An interesting side-note to come from the Texas appellate ruling on August 31 denying a Texas gay couple the ability to get a divorce — see “Lone Star Slight” for more — was the way the court handled Baker v. Nelson, the 1972 U.S. Supreme Court decision that is often raised in marriage cases and was a topic of discussion at Justice Elena Kagan’s confirmation hearings.
The court introduced the case as such:
The State contends that appellee’s equal-protection challenge is completely foreclosed by the United States Supreme Court’s 1972 decision in Baker v. Nelson. That case began as a suit in Minnesota state court in which two men sued for the right to obtain a marriage license. Baker v. Nelson, 191 N.W.2d 185, 185 (Minn. 1971), dism’d, 409 U.S. 810 (1972). The [same-sex couple] argued that they were entitled to a marriage license under Minnesota law and, alternatively, that a law permitting only opposite-sex marriages denied them due process and equal protection. Id. at 185–86. The trial court denied relief, and the Minnesota Supreme Court affirmed. That court held that Minnesota law prohibited same-sex marriages and that this prohibition did not violate petitioners’ due-process and equal-protection rights. Id. at 185–87. On further appeal to the United States Supreme Court, the Court dismissed the appeal “for want of a substantial federal question.” 409 U.S. at 810. The State argues that this dismissal constituted a rejection of the petitioners’ equal-protection claim on the merits. Because there is no Supreme Court precedent overruling Baker, the State concludes, we must reject appellee’s equal-protection claim. Appellee [same-sex couple] makes several arguments in response. He distinguishes Baker because it involved an application for a marriage license, while his claim involves a request for a divorce. And he contends that Baker has been “fatally undermined” by subsequent cases.
Then, the court noted:
A summary disposition by the Supreme Court has very narrow precedential effect. Specifically, that precedential effect “can extend no farther than the precise issues presented and necessarily decided by” the Court’s action. Thus, a summary disposition has “considerably less precedential value than an opinion on the merits.” [Citations omitted.]

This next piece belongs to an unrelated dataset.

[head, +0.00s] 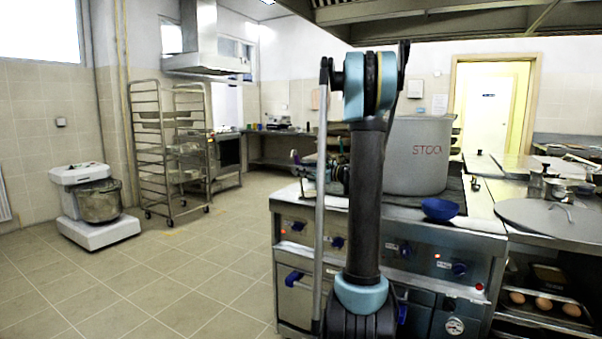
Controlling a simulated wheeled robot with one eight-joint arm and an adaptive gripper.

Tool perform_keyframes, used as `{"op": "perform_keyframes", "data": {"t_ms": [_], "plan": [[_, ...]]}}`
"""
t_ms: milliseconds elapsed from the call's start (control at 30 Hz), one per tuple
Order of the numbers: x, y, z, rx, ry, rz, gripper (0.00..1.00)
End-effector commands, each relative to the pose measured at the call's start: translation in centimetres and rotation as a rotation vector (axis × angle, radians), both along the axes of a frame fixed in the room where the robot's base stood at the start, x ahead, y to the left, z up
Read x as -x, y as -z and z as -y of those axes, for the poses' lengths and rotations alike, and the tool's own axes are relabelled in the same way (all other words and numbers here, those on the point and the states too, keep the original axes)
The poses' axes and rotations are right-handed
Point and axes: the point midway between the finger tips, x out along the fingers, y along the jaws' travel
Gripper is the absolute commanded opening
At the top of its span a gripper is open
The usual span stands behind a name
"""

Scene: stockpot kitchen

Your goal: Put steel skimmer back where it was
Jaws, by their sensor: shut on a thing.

Finally, the court concluded:
The issue presented in this case is distinguishable from the precise issues presented to and decided by the Supreme Court in Baker. …
[T]he Baker appellants argued that the Constitution compelled Minnesota to grant them a marriage license and treat them as a married couple from then on. In the instant case, by contrast, appellee does not complain of Texas’s refusal to recognize his marriage to H.B. on a going-forward basis. His complaint is that Texas law relegates him to a declaration of voidness, when a party to an opposite-sex marriage in otherwise similar circumstances would be entitled to a divorce.
Baker is certainly relevant because it reaffirms the states’ preeminent role in the area of family law, and we accord Baker appropriate weight in our analysis of the equal-protection issue. But because Baker is distinguishable, we conclude that it does not control the disposition of the equal-protection issue presented in this case.
The handling of Baker by this particular court is worthy of note in light of the court’s otherwise dismissive handling of most of the same-sex couple’s other claims.